Although hopes had been held out for a purchase and/or restructuring, prospects have apparently not worked out at this point. As a matter of fact, the Times article goes on to quote the text from a bulletin issued by the Federal Maritime Commission:

“West Travel, Inc., doing business as the cruise line Cruise West, has notified the Federal Maritime Commission that it is canceling all cruises that were scheduled to begin this past Saturday, September 18, and on all dates that follow, with the exception of the September 22 Danube Cruise (in Europe). It completed cruises of the Spirit of 98 and Spirit of Endeavour that ended in Portland and Seattle on Saturday, September 18.”
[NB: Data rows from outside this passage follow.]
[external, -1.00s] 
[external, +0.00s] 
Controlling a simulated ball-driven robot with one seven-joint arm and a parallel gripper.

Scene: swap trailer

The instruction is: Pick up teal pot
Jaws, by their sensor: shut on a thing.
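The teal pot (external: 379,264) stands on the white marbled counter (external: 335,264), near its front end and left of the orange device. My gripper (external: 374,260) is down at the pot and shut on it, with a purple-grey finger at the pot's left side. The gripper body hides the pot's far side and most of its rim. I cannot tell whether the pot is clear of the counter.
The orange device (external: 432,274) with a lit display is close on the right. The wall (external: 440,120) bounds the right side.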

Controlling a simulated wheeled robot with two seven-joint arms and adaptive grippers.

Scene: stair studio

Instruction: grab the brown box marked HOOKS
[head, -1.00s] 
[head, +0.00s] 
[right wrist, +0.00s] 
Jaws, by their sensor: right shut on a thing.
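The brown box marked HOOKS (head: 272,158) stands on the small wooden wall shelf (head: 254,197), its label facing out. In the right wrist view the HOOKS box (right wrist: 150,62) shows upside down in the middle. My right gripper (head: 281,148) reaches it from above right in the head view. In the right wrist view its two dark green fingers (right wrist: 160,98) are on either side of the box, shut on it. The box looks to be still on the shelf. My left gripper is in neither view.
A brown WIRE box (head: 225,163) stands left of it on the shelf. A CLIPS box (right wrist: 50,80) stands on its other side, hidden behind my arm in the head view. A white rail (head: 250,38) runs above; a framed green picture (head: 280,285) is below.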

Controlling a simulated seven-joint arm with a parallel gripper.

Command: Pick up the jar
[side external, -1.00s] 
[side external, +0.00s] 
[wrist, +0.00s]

We are saddened by this news. Cruise West cruises were never cheap, but they were, after all, on US ships operated by US crew. We’re not talking about less expensive international crew and operations here. But every client we have booked on Cruise West became a fan, especially those cruising to Alaska. Ship captains exercised their freedom to alter itineraries a bit, take a little longer en route for a wildlife sighting, and get much closer to glaciers than the big ships could for better views. The dress code was casual, and passengers numbered 80-130, not 1500-3000.

Moreover, we continue to receive inquiries about cruises on US rivers like the Mississippi and Ohio and hope financial backing will one day open the doors to such an operation. In the meantime, I fear we must bid farewell to a first-rate, family-run operation--felled, it would seem, by the tough economy and increasing fuel costs.

On a much brighter note, many lines are in the midst of sales and special offers right now. In my
September 7 posting, I mentioned the Royal Caribbean offer, but there are more: Carnival has a cash-back sale, and several upscale lines (Azamara, Oceania, Crystal, and Silversea) are offering onboard credit and/or prepaid gratuities and/or two-for-one pricing on select itineraries.

We still have space on our Holy Land cruise October 15-26, 2011, on the NCL Jade roundtrip from Rome. We always have a great time on the cruises we personally escort and invite you to consider joining us and the many others who have already deposited. Call or email us for pricing and details.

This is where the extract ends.